How to Choose the Best Electrical Gloves for the Job
ONE OF THE MOST IMPORTANT PIECES OF EQUIPMENT THAT ANY ELECTRICIAN WILL EVER PULL OUT OF THEIR TOOL BOX IS A PAIR OF GLOVES.
December 7, 2018
Working with electrical equipment is inherently risky due to the risk of electrocution. Despite extensive improvements in safety over the years, about 400 workers are severely electrocuted every year. When the National Institute for Occupational Safety and Health (NIOSH)—a federal agency tasked with making workplaces safer—analyzed records of fatal electrocutions on jobsites, they identified five key scenarios which led to severe electrical injuries:
- Touching an electrical line—often believed by the worker to not be live, or to be insulated enough to not present a risk.
- Touching live equipment, such an energized electrical circuit.
- Guiding suspended loads via crane or other equipment as it makes contact with an electrical line.
- Touching equipment that has been damaged or improperly installed.
- Moving a piece of metal equipment, such as a ladder or scaffolding, and bringing it into contact with an electrical line.
Almost every instance of electrical injury in these scenarios involves a worker’s hands conducting electricity passing through a line or piece of equipment. This is why having proper gloves is absolutely critical for every electrician. Oftentimes, electricians don't work on energized worksites, and don't need to worry about the risk of electrocution. But when you're working around hot electrical equipment, how do you make sure your gloves will protect you when you need it most?
Electrical safety gloves are actually three gloves layered over one another, with each being made from a different material.
The inner-most layer is a liner glove designed to keep your hands comfortable by absorbing sweat in the summer and holding heat in during the water. These are often made from cotton or a synthetic acrylic material.
The outer-most layer is a leather protector glove that helps protect against cuts and tears. While some electricians don’t wear leather protectors, they are critical to protecting against wear and tear that can compromise the insulating capacity of your electrical gloves. If the leather protector is starting to tear or break down, it should be replaced immediately.
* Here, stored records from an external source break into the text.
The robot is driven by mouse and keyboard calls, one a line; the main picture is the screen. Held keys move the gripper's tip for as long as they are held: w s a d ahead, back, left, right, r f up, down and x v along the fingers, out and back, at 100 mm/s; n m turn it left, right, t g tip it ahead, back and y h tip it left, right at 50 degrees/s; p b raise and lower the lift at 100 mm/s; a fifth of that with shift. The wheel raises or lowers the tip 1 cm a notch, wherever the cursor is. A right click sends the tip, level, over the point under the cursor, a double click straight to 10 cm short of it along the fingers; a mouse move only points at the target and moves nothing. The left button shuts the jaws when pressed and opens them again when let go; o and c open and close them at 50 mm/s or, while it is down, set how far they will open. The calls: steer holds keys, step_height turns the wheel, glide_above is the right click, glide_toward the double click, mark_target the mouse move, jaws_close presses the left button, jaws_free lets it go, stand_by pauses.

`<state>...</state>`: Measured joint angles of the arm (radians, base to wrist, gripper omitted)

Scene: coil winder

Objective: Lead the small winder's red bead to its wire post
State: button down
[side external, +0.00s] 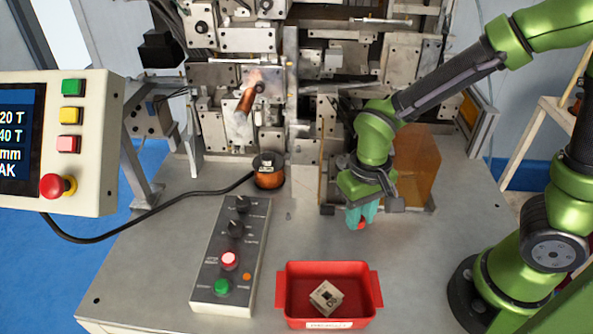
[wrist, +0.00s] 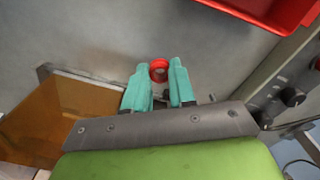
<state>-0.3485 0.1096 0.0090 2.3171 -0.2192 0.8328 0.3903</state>
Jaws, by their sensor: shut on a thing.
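My gripper (side external: 361,214) has teal fingers and points down over the bare table to the right of centre. It is shut on the red bead (side external: 362,226), which peeks out below the fingertips. In the wrist view the bead (wrist: 159,66) looks like a red ring between the fingertips of my gripper (wrist: 159,78). A small winding unit with a copper-coloured coil (side external: 268,178) stands on the table left of my gripper, well apart from it. I cannot make out a wire from the bead, nor tell which part is the wire post.
The large winding machine (side external: 235,40) fills the back. An amber panel (side external: 415,180) stands close behind my gripper. A grey control box (side external: 232,250) lies front left, and a red tray (side external: 372,290) with a small block (side external: 326,298) is in front. The table between them is clear.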

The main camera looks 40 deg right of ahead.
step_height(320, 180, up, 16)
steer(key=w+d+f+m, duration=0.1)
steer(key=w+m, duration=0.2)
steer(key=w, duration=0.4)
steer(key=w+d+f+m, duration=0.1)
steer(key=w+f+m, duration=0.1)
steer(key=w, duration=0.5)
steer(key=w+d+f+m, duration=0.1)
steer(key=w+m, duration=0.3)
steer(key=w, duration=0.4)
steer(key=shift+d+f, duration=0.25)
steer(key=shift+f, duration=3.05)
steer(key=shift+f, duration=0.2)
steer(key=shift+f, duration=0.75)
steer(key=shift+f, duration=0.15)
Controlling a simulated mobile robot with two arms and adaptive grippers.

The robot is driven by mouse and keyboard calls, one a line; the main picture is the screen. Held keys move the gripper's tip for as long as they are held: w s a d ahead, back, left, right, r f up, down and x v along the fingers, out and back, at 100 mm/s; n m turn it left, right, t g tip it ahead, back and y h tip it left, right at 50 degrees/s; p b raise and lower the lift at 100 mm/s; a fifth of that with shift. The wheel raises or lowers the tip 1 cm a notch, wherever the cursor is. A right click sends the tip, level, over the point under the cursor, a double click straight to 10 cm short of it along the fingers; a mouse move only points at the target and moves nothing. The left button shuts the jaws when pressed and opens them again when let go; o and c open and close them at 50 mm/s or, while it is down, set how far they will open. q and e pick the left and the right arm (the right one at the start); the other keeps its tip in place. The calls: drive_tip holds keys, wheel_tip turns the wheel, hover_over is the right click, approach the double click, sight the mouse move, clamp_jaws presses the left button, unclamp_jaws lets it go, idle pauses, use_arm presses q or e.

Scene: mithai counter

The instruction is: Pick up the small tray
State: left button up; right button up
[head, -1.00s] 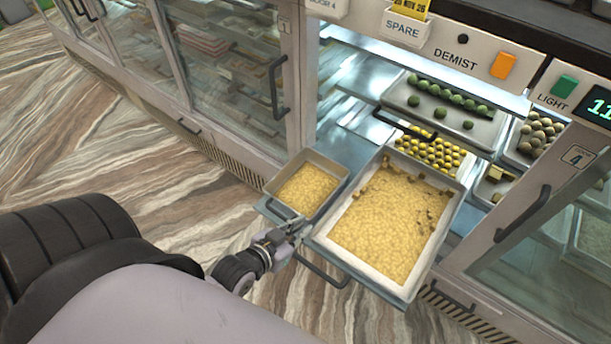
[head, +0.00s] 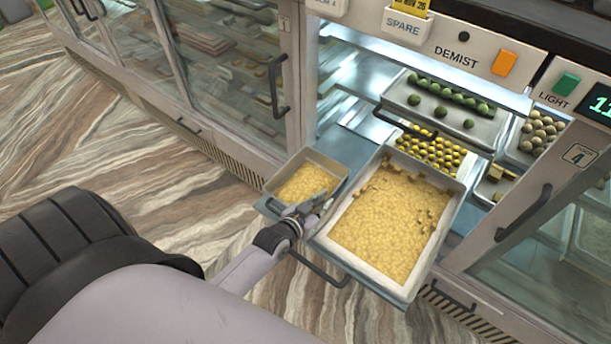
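The small tray (head: 330,163) is a shallow metal tray filled with yellow crumbly sweet. It sticks out at the front of the open case, left of a larger tray. My left gripper (head: 316,203) is over the small tray's near right part, close to its rim, and covers part of it. I cannot tell whether its fingers touch the tray or whether they are open or shut. My right gripper is not in the head view.
The large tray (head: 447,177) of the same yellow sweet sits close beside the small tray on the right, with a dark handle bar (head: 318,268) in front. Trays of green balls (head: 469,124) and yellow balls (head: 440,153) lie behind. Closed glass cases stand left. Floor is clear in front.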

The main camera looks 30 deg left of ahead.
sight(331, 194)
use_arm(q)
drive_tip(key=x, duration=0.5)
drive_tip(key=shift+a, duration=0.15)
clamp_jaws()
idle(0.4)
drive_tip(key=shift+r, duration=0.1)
Sandwiched between these two gloves is the rubber insulating glove, which is the layer that prevents electricity from being conducted into your body. There are two types of electrical safety gloves, Type I and Type II. Type I are non-resistant to the ozone, a gas commonly generated by high voltage electrical equipment. Exposure to ozone will crack and break down the rubber in Type I gloves, destroying their ability to resist electricity. Type I gloves are also vulnerable to UV rays.
If you work near high voltage equipment, you should buy Type II gloves, which use rubber that is resistant to ozone and UV rays. Regardless of which type of glove you use, they should always be stored in a cool, dry place to protect against premature aging and hardening of the rubber.
Be sure to choose gloves with the classification level appropriate for the voltages you typically work around.
Many electrical workers have suffered severe electrical injuries despite wearing safety gloves. This is because electrical gloves won’t do you any good if you come in contact with voltages that are stronger than what the gloves were made for.
Every electrical glove sold in the United States is classified by OSHA according to the maximum voltage protection they have been approved for:
- Class 00 – 500 volts AC / 750 volts DC
- Class 0 – 1,000 volts AC / 1,500 volts DC
- Class 1 – 7,500 volts AC / 11,250 volts DC
- Class 2 – 17,000 volts AC / 25,500 volts DC
- Class 3 – 26,500 volts AC / 39,750 volts DC
- Class 4 – 36,000 volts AC / 54,000 volts DC
Gloves may provide some protection much higher voltages than they are approved for, but always choose a glove with an approval rating appropriate to the voltages you work around.
Taking care of your electrical gloves and checking them for damage will help to ensure your continued safety.
Like anything else, electrical gloves break down over time. Check your rubber gloves for damage before every workday. If there are any cracks or tears, replace them immediately. Electricity can pass through a crack, or even a tiny pinhole. A good way to check for small holes is to inflate a glove with air and see if it leaks.
Also, be sure to check for signs of melting, swelling, or other changes in the surface of your gloves. If you work around oil or other petroleum products, be aware that these will break down rubber—the first sign of this contamination is swelling, which will quickly lead to the rubber breaking down.
When your gloves aren’t in use, store them in a cool, dry, dark place, away from tools or other items that can cause damage. As long as you choose the right gloves for the job and take care of them, your gloves will protect you and your livelihood as an electrician.